In this talk, we present our results on discrete minimizers of the Ginzburg--Landau energy in finite element spaces. Special focus is given to the influence of the Ginzburg--Landau parameter. This parameter is of physical interest as large values can trigger the appearance of vortex lattices. Since the vortices have to be resolved on sufficiently fine computational meshes, it is important to translate the size of the parameter into a mesh resolution condition, which can be done through error estimates that are explicit with respect to the Ginzburg--Landau parameter and the spatial mesh width.

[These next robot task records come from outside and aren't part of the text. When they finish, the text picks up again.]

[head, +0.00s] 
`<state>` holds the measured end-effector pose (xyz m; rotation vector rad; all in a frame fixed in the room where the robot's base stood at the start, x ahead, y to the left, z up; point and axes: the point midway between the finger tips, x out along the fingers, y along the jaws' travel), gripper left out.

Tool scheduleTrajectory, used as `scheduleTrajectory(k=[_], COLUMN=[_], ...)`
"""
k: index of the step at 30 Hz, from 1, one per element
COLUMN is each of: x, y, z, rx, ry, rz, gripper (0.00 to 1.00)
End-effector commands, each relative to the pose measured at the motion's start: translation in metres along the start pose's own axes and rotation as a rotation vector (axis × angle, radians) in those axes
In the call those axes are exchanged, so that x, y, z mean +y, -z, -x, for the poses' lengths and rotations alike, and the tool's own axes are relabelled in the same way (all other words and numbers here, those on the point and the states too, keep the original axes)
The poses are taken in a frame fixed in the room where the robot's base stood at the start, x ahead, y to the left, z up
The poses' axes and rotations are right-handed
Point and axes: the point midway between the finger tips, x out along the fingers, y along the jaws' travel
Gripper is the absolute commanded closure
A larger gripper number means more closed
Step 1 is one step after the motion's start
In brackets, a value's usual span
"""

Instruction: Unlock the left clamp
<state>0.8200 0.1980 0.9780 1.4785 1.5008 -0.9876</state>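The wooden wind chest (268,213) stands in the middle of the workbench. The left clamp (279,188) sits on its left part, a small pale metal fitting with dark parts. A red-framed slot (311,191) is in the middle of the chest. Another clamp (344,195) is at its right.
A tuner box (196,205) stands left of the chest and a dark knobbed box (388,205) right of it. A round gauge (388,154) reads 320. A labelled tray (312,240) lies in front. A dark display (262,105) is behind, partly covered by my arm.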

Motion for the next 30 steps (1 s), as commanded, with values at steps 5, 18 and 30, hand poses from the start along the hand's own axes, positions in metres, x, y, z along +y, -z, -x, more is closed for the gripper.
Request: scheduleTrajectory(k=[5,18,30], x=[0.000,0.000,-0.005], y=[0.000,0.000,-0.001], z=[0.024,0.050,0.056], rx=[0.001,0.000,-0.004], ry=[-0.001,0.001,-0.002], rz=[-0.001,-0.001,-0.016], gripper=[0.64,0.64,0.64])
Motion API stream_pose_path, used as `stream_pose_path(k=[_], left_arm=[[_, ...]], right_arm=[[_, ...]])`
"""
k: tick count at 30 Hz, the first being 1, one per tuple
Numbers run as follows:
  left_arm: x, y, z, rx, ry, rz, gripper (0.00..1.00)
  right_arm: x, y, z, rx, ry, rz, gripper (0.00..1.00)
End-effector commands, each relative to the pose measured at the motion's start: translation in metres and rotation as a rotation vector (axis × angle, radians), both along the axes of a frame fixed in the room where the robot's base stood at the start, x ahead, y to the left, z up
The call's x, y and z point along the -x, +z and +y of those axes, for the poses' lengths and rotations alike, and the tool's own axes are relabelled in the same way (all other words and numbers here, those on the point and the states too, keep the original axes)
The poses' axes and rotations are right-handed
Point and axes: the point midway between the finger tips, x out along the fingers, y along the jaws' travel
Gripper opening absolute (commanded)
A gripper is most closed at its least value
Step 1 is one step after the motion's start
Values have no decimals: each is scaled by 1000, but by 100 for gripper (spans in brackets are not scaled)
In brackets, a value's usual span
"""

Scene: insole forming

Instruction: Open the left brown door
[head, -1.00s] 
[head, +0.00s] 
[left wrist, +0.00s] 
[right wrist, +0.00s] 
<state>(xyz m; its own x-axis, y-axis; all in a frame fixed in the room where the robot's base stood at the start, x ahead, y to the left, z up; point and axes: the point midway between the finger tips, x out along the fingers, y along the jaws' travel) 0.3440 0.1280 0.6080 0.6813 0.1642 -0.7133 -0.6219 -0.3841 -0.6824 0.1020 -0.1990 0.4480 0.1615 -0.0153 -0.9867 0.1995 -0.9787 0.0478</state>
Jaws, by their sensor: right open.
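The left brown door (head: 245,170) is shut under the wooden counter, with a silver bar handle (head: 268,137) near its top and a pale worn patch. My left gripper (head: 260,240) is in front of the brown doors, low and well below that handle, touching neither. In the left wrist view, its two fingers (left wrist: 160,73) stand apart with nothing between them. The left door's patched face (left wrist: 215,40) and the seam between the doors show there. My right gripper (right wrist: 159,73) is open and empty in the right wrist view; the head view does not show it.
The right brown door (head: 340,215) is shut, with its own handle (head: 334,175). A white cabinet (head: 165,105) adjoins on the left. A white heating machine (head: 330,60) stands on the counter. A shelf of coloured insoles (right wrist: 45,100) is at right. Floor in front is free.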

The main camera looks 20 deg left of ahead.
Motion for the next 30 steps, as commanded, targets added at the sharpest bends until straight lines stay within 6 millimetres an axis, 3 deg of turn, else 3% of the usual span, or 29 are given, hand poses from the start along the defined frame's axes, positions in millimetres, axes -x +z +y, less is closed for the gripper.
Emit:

For that, we first work in an abstract framework for a general class of discrete spaces, where we present convergence results in a problem-adapted weighted norm. Afterwards we apply our findings to Lagrangian finite elements and a particular generalized finite element construction. We further present numerical experiments that confirm that our derived L^2- and H^1-error estimates are indeed optimal with respect to the in Ginzburg--Landau parameter and the spatial mesh width.
The talk is based on joint work with P. Henning (RU Bochum) in [1].
[1] B. Dörich and P. Henning. Error bounds for discrete minimizers of the Ginzburg-Landau energy in the high-κ regime. CRC 1173 Preprint 2023/11, Karlsruhe Institute of Technology, March 2023.